やらなきゃならないことをやるだけさ、だからうまくいくんだよ

04/01/15

『アイデン』を観に行った。
場所は吉祥寺のバウスシアター。

なつかしかった。
時間をあけて観ると、やはり反省点が浮き彫りになってくる。
いろいろとネットでの感想を読むと、自分でも気づかなかったところも見えてくるし。
編集作業中、一番悩んだのは、実は、ライブシーンよりも、会話におけるカット構成。
高間さんのキャメラは機動力がよく、マスターショット以外に要となるヨリの画をほぼ、押さえてくれていた。
田口さんが現場に入り、「高間さん、ここの画はまずですね・・・」と言い終わらないうちにすでにレールを敷いていたほどだ。
普段からヨリの画に飢えていたオレは、何度かそのヨリ画を使いたい衝動にかられ、その度にカット構成に頭を悩ませていたんだけど・・・・・

以前、『みんなのいえ』で、何故今回は長回しにこだわるのか、の旨を三谷さんに聞いたことがある。
いわく、「映画を観ていてカットが変わると、まだ自分の気持ちがそっちにいってないのに、こっちを見ろ!と言われてるような気がしてイヤだったんです」とのこと。

なるほど、今ようやく、理解した。頭ではなく心で理解したぜ!(遅いよ!)
もっとキャラクターに優しい編集を心がけなくてはイケマセンネ。
あと、ネットで「たるい」「長い」等の意見があったので、どこが切れるかな?と思って見直してたんだけど、うーん、ううーん、まあ、10000歩譲って編集室から中島が出てきたクダリぐらい・・・かなぁ。でも切れないよ。編集マン失格かな。ごめんなさい、やっぱ、この作品大好きなんですよ。

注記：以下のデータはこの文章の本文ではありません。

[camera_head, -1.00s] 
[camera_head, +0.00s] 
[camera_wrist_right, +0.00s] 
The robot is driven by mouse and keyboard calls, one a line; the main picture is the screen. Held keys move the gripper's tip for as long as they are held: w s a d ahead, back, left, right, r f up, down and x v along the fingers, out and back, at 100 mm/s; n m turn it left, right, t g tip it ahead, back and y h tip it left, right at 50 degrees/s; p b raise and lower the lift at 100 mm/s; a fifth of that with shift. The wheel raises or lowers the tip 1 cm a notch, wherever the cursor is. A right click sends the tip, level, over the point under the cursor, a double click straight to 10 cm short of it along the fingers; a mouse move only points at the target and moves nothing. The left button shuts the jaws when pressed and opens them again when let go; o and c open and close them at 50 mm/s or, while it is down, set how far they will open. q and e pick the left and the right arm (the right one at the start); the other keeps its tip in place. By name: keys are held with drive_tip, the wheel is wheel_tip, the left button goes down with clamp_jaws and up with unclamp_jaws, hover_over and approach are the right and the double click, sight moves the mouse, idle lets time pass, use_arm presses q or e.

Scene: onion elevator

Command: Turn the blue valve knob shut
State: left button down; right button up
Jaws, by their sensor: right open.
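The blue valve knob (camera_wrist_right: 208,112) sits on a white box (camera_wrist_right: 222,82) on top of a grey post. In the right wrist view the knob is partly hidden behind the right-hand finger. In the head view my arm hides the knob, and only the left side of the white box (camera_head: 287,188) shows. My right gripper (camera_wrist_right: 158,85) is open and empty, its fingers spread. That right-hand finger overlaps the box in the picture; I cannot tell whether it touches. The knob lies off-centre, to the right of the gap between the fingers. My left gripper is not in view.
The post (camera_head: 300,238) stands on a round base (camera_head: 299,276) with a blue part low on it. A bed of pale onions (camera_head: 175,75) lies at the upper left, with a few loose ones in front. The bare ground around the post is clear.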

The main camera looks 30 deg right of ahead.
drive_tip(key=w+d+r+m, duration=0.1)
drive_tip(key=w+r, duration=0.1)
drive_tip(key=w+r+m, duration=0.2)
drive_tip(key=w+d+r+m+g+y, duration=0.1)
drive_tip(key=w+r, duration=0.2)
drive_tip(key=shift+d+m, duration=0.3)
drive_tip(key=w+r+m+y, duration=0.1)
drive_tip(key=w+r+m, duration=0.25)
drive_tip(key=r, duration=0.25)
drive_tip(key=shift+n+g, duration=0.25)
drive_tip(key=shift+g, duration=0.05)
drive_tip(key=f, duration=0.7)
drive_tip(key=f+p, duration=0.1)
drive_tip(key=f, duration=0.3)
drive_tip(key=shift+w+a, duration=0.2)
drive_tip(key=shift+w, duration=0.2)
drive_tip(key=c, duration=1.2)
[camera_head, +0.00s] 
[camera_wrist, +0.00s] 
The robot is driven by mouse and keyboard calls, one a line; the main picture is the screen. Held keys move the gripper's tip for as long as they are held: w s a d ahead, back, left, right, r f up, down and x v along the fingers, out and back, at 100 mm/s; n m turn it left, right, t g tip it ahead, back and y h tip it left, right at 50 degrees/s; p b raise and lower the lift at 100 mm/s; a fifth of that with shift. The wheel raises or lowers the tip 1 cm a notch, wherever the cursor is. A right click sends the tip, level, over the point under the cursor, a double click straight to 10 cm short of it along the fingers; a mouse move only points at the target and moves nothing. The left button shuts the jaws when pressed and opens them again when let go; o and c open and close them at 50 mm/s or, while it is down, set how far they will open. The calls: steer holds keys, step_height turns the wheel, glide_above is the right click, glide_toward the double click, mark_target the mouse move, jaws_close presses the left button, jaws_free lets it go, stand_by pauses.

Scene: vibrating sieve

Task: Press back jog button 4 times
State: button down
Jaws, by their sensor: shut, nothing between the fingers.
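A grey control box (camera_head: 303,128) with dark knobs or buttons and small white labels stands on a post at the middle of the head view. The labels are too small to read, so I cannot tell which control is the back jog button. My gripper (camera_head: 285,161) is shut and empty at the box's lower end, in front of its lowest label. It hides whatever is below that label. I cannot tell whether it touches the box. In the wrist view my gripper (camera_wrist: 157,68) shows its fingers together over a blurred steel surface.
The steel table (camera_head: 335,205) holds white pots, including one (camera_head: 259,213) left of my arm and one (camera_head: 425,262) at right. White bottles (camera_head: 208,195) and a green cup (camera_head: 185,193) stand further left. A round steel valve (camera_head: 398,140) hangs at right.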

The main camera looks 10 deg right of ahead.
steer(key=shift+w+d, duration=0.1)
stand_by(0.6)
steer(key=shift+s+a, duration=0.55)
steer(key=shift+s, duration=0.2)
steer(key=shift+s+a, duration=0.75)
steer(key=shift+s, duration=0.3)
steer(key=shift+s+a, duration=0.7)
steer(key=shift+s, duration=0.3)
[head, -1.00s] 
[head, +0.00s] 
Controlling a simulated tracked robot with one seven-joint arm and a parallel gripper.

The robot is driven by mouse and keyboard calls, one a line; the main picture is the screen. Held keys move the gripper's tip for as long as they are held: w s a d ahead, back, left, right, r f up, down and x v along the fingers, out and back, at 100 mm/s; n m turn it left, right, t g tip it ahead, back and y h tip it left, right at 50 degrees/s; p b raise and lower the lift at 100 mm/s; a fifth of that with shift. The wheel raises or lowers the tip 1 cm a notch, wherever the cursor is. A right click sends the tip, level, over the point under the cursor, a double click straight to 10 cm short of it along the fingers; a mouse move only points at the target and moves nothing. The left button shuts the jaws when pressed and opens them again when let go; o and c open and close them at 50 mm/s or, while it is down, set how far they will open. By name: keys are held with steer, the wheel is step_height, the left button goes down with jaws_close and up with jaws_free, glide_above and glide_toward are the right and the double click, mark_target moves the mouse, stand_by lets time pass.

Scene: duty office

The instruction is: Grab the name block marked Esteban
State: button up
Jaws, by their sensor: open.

今回は、ラストに流れる「LIKE A ROLLING STONE」を、また少し違った気持ちで聞いた。
常に『アイデン』を愛し、『アイデン』が『アイデン』たりうるためのことを模索し続けた田口さん。
作品に必要不可欠な、しかし一筋縄ではいかないディランの名曲を獲得するために東奔西走したプロデューサー。
スタッフ、キャスト、それぞれがやらなきゃならないことをやってできた作品なんだなぁ、とゆうことを改めて実感することができた。
エキストラのみなさん。
みなさんはほんとうにいい仕事をしてくれました。
とてもエキストラとは思えないほど、画の中に溶け込んでいました。
あまりに溶け込んでいたので、ふんだんに盛り込んでいたんだけど、最終的なバランスでカットを落とさざるを得なかったことをお許しください。
落としたのはあなたたちだけではありません。
中島が夜の町を徘徊するロケでは、近くに居合わせた佐藤浩一さんが撮影に参加してくれたんだけど、容赦なく切りました。
だって、波止場でポーズみたいな格好して映ってるんですよ?旅ガラスかっつーの!いいシーンなのに。使えるわけないじゃないですか。まったく、もう、お茶目さんですね。
でも、撮影に快く参加してくれた心意気には感謝です。
宣伝部のみなさん。みなさんの熱い宣伝活動を目にする度に、『アイデン』が愛されていることを感じ取れて嬉しいです。あまりの嬉しさにSPEEDWAY FANCLUBに入りました。でも、パンフちょっと高過ぎです!
中島を演じた峯田君。麻生さんと共演したことが羨ましい!じゃなくって、キミは本当に素晴らしいです。実際に劇場で観て再認識しました。
最初見たときは、どこのカリフラワーだ!って思っちゃいましたが、泣き崩れるキミの口からこぼれ落ちるヨダレを見たときにオレは魂を感じました。矢吹丈のようにキラキラ〜☆でしたよ!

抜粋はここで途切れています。